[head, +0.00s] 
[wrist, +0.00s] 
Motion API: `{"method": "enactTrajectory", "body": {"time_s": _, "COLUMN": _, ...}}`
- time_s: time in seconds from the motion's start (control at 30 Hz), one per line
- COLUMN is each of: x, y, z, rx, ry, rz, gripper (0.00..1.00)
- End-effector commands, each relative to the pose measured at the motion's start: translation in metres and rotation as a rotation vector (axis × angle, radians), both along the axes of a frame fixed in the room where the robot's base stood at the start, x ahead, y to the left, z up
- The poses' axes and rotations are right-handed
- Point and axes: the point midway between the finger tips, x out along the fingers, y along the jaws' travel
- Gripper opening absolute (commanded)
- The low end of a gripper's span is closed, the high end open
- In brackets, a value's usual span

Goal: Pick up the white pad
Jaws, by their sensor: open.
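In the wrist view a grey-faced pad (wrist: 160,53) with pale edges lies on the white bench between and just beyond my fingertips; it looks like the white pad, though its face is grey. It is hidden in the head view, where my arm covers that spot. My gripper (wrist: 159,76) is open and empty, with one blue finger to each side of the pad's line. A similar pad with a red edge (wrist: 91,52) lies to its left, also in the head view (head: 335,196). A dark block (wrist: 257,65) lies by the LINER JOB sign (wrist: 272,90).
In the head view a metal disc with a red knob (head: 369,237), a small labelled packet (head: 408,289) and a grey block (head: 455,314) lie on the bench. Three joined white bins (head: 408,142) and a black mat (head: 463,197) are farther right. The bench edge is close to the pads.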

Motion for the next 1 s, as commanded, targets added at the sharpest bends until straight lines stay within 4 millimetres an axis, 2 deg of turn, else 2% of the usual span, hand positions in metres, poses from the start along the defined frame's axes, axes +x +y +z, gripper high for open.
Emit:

What the task requires → Using the material above, report each line where "metres" occurs.

Answer to the problem →
- End-effector commands, each relative to the pose measured at the motion's start: translation in metres and rotation as a rotation vector (axis × angle, radians), both along the axes of a frame fixed in the room where the robot's base stood at the start, x ahead, y to the left, z up
Motion for the next 1 s, as commanded, targets added at the sharpest bends until straight lines stay within 4 millimetres an axis, 2 deg of turn, else 2% of the usual span, hand positions in metres, poses from the start along the defined frame's axes, axes +x +y +z, gripper high for open.

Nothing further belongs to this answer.